---------- Data lines ----------

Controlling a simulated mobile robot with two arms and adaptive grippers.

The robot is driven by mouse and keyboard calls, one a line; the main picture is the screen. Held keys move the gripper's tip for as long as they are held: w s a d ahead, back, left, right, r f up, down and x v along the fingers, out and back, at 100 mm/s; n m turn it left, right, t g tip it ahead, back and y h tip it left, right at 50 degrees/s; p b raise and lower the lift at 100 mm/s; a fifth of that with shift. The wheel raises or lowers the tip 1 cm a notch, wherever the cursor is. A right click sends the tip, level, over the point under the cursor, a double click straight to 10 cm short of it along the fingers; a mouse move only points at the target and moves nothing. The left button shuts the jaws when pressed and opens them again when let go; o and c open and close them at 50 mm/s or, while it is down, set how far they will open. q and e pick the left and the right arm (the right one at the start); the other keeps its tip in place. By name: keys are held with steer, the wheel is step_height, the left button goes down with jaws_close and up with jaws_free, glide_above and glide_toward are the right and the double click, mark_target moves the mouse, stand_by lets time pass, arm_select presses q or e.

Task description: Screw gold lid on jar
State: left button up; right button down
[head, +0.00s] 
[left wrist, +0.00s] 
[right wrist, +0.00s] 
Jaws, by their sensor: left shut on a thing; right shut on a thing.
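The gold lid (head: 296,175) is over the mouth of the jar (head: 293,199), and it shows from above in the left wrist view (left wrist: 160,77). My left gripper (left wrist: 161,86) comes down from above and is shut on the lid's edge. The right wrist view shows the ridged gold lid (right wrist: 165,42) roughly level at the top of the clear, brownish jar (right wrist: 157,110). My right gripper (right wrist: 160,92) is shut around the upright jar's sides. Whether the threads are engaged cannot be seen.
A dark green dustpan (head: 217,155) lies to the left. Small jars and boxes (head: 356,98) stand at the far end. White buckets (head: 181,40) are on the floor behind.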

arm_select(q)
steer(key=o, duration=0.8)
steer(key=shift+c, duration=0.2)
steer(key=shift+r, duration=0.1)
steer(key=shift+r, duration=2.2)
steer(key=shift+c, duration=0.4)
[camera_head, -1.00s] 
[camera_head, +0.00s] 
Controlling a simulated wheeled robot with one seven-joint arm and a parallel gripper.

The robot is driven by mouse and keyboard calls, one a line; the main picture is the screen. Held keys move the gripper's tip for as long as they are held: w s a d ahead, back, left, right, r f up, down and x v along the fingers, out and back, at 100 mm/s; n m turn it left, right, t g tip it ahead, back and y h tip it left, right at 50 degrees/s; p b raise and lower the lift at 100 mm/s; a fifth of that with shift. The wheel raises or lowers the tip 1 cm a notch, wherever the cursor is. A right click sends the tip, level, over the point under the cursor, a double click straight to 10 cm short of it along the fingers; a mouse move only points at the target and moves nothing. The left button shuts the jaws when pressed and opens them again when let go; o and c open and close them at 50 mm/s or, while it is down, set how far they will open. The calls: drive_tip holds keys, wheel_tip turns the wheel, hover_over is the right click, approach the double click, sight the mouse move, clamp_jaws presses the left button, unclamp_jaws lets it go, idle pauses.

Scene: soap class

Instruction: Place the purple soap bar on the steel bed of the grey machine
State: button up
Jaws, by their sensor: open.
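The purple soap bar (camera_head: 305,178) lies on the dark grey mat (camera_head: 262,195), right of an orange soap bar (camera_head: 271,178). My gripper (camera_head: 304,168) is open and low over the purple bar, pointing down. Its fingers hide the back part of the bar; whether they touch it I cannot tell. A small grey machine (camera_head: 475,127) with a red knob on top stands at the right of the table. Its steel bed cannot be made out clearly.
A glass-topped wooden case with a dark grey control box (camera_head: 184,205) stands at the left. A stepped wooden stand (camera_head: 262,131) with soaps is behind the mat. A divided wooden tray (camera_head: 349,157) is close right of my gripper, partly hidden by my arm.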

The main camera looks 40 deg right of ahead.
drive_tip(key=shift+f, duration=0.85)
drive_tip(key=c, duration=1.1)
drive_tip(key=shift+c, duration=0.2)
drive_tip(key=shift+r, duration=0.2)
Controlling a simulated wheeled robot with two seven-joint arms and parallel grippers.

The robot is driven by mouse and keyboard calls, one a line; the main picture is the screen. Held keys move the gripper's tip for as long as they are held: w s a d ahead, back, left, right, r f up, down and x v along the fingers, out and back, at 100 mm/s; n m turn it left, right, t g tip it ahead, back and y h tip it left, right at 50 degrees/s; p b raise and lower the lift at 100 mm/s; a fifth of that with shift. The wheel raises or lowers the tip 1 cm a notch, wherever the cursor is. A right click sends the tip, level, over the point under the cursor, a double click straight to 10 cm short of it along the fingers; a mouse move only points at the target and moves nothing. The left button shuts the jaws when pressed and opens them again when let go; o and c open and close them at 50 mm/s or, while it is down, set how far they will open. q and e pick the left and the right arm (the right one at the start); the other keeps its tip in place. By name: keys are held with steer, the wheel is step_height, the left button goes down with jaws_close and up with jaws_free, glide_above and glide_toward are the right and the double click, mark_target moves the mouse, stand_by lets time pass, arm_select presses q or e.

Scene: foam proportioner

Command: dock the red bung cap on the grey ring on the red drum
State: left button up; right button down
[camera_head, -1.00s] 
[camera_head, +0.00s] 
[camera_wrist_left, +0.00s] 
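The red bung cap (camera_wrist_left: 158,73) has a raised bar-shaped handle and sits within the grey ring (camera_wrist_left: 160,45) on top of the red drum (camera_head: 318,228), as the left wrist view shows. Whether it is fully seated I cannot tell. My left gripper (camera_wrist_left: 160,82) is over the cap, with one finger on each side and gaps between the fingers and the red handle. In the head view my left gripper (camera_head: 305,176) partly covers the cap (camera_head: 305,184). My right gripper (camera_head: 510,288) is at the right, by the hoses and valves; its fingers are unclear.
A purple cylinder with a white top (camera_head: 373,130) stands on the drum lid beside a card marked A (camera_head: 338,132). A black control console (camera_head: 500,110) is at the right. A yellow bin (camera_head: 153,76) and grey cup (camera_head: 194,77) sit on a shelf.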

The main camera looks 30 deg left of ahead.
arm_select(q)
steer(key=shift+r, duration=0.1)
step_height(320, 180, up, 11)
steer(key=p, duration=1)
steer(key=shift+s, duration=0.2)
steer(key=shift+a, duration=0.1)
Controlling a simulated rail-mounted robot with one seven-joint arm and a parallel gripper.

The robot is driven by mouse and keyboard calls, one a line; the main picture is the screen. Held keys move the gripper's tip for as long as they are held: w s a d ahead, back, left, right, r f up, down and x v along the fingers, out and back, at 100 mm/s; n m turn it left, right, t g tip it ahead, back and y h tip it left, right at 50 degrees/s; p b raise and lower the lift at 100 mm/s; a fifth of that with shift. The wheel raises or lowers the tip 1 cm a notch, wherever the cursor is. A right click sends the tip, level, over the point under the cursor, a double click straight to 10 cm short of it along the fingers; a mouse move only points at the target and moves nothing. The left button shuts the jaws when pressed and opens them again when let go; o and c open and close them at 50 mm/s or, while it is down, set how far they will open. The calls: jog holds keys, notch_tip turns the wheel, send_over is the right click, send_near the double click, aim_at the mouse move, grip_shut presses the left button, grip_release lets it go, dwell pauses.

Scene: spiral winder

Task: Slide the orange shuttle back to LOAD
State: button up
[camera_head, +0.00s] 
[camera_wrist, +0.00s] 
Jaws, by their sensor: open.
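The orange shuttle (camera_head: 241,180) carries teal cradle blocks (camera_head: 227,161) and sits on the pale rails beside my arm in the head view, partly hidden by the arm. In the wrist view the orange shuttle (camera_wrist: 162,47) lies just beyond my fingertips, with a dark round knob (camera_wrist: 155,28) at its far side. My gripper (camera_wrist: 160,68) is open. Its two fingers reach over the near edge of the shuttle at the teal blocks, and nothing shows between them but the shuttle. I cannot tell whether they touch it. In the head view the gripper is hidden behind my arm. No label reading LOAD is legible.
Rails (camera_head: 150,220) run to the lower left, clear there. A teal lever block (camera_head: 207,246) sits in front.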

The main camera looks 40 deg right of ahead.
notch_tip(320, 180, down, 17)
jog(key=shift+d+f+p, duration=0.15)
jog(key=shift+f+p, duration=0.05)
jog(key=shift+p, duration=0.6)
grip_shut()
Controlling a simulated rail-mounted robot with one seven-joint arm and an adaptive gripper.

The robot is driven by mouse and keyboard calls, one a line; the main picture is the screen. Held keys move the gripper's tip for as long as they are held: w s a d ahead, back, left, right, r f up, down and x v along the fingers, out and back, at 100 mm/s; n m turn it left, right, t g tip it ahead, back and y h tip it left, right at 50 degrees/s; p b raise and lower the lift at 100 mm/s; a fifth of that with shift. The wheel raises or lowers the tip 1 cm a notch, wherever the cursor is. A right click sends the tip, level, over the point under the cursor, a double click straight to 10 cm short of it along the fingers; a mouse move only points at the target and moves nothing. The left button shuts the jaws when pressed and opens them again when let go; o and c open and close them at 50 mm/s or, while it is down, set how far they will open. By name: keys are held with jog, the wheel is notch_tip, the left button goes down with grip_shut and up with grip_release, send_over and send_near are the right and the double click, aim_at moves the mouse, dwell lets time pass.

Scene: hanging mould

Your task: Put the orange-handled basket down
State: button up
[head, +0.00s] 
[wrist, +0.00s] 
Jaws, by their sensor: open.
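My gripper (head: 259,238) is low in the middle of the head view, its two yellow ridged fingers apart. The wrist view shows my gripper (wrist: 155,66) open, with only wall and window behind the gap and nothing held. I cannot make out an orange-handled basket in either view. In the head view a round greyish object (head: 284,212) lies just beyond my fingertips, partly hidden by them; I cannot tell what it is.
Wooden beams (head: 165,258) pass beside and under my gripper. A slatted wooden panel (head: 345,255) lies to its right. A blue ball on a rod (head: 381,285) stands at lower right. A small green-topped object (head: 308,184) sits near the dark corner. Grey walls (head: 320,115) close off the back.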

----------

● **The task**: Quote only the stretch of lines that starts the data above and ends with the line containing "[right wrist, +0.00s]", both included.

● **Exercise result**:
Controlling a simulated mobile robot with two arms and adaptive grippers.

The robot is driven by mouse and keyboard calls, one a line; the main picture is the screen. Held keys move the gripper's tip for as long as they are held: w s a d ahead, back, left, right, r f up, down and x v along the fingers, out and back, at 100 mm/s; n m turn it left, right, t g tip it ahead, back and y h tip it left, right at 50 degrees/s; p b raise and lower the lift at 100 mm/s; a fifth of that with shift. The wheel raises or lowers the tip 1 cm a notch, wherever the cursor is. A right click sends the tip, level, over the point under the cursor, a double click straight to 10 cm short of it along the fingers; a mouse move only points at the target and moves nothing. The left button shuts the jaws when pressed and opens them again when let go; o and c open and close them at 50 mm/s or, while it is down, set how far they will open. q and e pick the left and the right arm (the right one at the start); the other keeps its tip in place. By name: keys are held with steer, the wheel is step_height, the left button goes down with jaws_close and up with jaws_free, glide_above and glide_toward are the right and the double click, mark_target moves the mouse, stand_by lets time pass, arm_select presses q or e.

Task description: Screw gold lid on jar
State: left button up; right button down
[head, +0.00s] 
[left wrist, +0.00s] 
[right wrist, +0.00s] 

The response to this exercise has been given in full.